==== LISTED ENTRIES
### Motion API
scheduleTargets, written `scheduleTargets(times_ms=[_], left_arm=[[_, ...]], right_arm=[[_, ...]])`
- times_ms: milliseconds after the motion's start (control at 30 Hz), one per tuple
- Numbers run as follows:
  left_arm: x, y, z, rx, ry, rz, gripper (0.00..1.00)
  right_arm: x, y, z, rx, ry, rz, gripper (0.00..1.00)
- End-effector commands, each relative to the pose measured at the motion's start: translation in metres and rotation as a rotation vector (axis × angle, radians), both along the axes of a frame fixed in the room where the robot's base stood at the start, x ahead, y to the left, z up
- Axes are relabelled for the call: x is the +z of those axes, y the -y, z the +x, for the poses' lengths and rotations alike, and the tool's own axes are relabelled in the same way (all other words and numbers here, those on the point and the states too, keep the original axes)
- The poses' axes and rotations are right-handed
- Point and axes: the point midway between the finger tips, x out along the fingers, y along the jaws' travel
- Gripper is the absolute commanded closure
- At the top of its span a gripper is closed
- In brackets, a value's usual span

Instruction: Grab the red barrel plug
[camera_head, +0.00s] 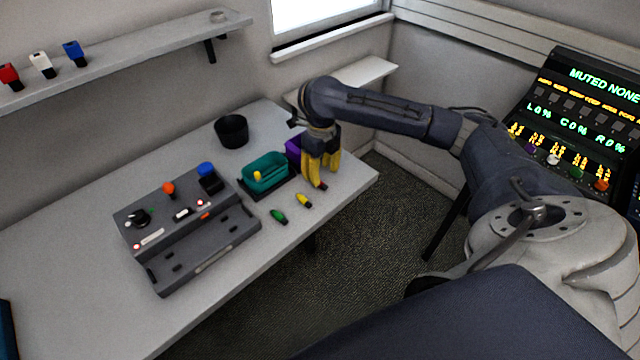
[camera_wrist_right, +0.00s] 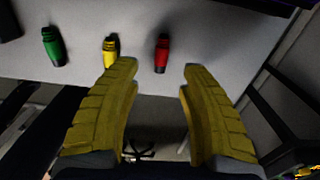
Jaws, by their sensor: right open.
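The red barrel plug (camera_wrist_right: 162,53) lies on the table in the right wrist view, just beyond and between my fingertips. In the head view a small dark red bit of it (camera_head: 321,186) shows at the fingertips, mostly hidden by the yellow fingers. My right gripper (camera_head: 322,172) points down over the right part of the table. In the right wrist view it is open (camera_wrist_right: 160,69), its two yellow fingers apart with nothing between them. My left gripper is not in view.
A yellow plug (camera_head: 304,201) and a green plug (camera_head: 279,216) lie left of the red one. A teal bin (camera_head: 266,173) and a purple bin (camera_head: 293,149) stand behind. A grey panel device (camera_head: 190,240) is further left. The table's front edge is close.

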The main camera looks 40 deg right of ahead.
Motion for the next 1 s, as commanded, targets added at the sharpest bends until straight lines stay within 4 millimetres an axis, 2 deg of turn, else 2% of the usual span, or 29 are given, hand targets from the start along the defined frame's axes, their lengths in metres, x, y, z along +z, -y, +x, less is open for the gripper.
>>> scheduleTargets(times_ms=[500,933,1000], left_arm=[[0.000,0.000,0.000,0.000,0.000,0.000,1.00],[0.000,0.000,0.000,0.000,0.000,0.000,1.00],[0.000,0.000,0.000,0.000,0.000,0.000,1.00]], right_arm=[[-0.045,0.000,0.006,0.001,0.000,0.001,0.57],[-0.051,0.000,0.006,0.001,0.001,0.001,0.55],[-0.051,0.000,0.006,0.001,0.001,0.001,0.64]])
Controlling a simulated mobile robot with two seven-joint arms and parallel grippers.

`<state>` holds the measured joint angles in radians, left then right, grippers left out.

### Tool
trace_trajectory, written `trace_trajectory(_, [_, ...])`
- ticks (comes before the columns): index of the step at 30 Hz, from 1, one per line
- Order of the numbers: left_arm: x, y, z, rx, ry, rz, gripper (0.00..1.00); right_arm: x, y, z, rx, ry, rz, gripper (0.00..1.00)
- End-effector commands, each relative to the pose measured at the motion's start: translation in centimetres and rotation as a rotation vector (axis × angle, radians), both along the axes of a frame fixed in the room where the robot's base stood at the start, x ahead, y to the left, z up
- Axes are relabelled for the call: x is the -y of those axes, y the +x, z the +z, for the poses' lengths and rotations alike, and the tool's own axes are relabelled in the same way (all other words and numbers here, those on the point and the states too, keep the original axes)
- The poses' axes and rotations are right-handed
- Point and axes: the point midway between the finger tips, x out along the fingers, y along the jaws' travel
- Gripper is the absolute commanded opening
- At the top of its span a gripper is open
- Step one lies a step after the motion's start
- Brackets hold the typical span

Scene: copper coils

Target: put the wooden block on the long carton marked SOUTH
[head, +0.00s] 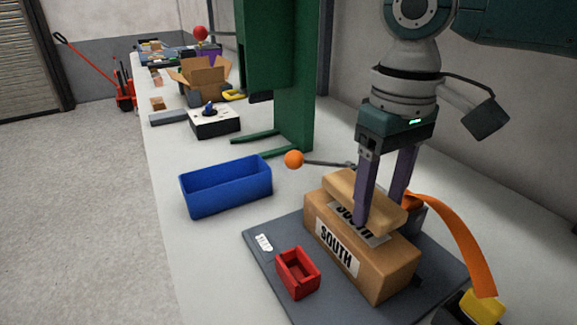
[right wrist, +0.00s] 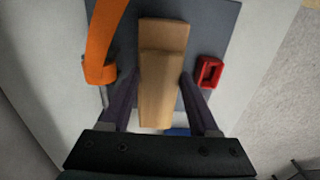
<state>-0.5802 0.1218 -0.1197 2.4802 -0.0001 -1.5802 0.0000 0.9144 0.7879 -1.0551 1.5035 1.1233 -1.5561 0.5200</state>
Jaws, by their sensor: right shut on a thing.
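The long brown carton (head: 385,275) marked SOUTH lies on a dark grey mat at the front right of the head view. The pale wooden block (head: 350,188) is over the carton's top, roughly along its length, and partly covers the top label. I cannot tell whether the block touches the carton. My right gripper (head: 382,208) points down and is shut on the block, one purple finger on each side. In the right wrist view the block (right wrist: 160,95) sits between the fingers. My left gripper is not in view.
On the grey mat (head: 275,255) a small red bin (head: 298,273) stands left of the carton. An orange strap (head: 460,240) curves close on the right. A blue bin (head: 225,187), an orange ball-ended lever (head: 294,159) and a green machine frame (head: 293,100) stand behind.

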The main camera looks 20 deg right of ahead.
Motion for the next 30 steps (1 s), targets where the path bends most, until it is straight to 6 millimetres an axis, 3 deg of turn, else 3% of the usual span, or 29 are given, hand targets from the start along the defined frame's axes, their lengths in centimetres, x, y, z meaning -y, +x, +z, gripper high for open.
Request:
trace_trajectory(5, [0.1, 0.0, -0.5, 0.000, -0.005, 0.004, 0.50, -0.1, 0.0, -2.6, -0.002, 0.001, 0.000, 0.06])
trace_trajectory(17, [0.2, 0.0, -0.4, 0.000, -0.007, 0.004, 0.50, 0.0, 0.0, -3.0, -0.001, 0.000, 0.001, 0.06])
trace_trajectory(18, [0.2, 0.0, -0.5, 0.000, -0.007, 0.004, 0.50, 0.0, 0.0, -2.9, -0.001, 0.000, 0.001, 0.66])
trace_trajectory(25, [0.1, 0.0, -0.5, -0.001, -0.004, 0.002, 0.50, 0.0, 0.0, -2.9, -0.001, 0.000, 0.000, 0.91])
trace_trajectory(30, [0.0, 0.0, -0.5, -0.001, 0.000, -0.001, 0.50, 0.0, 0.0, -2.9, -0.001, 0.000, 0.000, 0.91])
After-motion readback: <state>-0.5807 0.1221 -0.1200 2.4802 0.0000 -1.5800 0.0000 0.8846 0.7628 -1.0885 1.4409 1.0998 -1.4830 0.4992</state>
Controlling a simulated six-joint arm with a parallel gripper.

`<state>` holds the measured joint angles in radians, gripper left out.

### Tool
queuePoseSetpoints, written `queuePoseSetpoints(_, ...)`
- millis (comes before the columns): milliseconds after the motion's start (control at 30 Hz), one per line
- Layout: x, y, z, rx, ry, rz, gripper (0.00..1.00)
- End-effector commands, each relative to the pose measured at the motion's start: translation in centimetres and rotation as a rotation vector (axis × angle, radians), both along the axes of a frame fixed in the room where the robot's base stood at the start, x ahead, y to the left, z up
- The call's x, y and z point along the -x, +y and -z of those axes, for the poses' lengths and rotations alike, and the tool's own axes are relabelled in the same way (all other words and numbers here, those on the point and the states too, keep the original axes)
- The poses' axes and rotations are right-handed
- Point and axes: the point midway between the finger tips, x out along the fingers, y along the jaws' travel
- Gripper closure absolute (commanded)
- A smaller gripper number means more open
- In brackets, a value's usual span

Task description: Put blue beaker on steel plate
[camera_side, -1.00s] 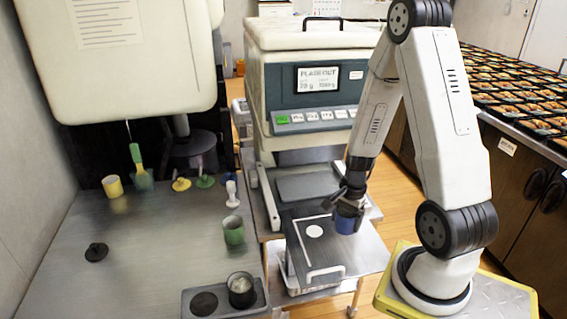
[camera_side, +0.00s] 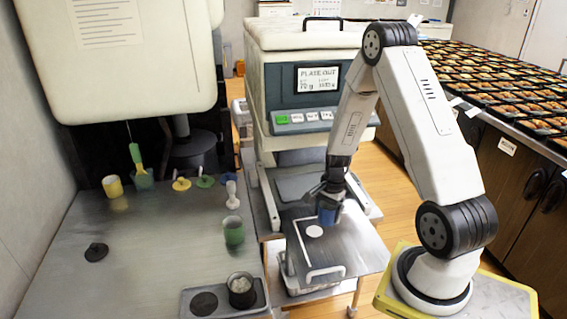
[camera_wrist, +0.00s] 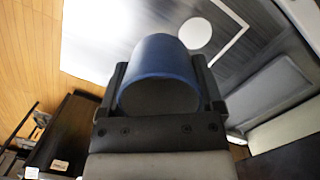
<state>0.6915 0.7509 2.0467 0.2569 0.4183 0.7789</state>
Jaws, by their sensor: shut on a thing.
========
■ TASK INSTRUCTIONS ■
Look through the entries above; copy each line where the string "ahead" appears.

■ THE REPLY ■
- End-effector commands, each relative to the pose measured at the motion's start: translation in metres and rotation as a rotation vector (axis × angle, radians), both along the axes of a frame fixed in the room where the robot's base stood at the start, x ahead, y to the left, z up
The main camera looks 40 deg right of ahead.
- End-effector commands, each relative to the pose measured at the motion's start: translation in centimetres and rotation as a rotation vector (axis × angle, radians), both along the axes of a frame fixed in the room where the robot's base stood at the start, x ahead, y to the left, z up
The main camera looks 20 deg right of ahead.
- End-effector commands, each relative to the pose measured at the motion's start: translation in centimetres and rotation as a rotation vector (axis × angle, radians), both along the axes of a frame fixed in the room where the robot's base stood at the start, x ahead, y to the left, z up

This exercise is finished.